I can promise you that I will greatly support this with my time and influence in the Registrar Constituency.
just do it!
Truly disgraceful decision. Rest of my comments are here:
http://www.trademarkattorneys.com/naf-pumped-up-on-testosterone-com. If there is a movement to reform the UDRP, I’ll contribute.
Registrants can rant and rave at ICANN until they’re blue in the face but it will do little. We have no representation there, and ICANN has zero contract liability with us. We just pay the tax.
A more effective route would be for US citizens to start complaining to their US Rep, and/or Dept of Commerce NTIA.
Or get to ICANN via the only person that can bang heads – the California Attorney General.
Or you could maybe try the ICANN Ombudsman. Ha ha ha ha ha ha ha ha ha ha ha ha ha ha ha ha ha ha ha ha ha ha ha ha ha ha ha ha ha ha ha.
what nobody else has mentioned is that the company who won already own “testosterone.net” they gave up using it and went with T-Nation a few years back. This makes the decision all the more silly.
who would you say are the best say half dozen panelists at wipo right now to choose?
who give the fairest and most balanced opinions. mainly to domainers, lol
also, Andrew, you always link to the arbitration forum rather than wipo.

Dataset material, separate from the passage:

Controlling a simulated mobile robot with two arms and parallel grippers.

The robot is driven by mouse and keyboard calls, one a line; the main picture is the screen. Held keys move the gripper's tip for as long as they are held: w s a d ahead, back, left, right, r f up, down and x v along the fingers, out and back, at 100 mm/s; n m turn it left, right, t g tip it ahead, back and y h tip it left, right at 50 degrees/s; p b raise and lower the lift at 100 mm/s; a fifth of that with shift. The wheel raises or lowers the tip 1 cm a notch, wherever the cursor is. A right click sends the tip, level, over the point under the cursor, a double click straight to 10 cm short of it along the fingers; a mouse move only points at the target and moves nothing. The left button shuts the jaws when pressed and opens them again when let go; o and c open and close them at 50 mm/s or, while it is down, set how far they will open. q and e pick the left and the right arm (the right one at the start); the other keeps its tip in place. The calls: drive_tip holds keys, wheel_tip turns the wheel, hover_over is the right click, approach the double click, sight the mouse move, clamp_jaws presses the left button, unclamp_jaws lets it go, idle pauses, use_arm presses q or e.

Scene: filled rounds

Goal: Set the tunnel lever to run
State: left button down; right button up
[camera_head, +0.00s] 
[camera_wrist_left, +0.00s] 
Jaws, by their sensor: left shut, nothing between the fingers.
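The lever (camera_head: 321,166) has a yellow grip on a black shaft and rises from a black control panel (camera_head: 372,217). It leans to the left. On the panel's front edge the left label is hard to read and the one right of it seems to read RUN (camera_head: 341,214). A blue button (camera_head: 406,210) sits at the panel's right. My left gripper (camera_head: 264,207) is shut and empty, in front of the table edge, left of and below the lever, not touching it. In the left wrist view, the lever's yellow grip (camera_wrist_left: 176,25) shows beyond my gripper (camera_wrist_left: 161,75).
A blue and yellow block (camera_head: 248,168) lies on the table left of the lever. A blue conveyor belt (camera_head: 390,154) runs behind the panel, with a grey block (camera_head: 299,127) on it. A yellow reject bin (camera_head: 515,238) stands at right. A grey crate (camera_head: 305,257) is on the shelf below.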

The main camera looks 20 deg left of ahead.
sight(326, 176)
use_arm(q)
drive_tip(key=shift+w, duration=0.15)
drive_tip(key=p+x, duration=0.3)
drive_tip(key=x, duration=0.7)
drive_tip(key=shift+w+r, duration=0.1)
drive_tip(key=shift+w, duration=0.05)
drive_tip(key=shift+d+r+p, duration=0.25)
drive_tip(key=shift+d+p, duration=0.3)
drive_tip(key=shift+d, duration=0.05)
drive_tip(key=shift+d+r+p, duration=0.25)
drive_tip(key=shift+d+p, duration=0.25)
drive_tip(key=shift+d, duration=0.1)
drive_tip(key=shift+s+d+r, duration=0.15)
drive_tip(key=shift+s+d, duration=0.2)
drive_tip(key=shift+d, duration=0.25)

they are the same thing/results yes?
as i searched a guy who made a good decision a few cases back you mentioned and he is not on the list here: http://www.wipo.int/amc/en/domains/panel/panelists.html
this had me scratching my head as he made a good decision in the citizen hawk case you mentioned
grateful if you could answer my query as need a list of the good guys at wipo!
@ domainer – arbitration forum is National Arbitration Forum — a different group from WIPO.
I think you should start by looking at the list of panelists who find against complainant the most, and then review some of their decisions.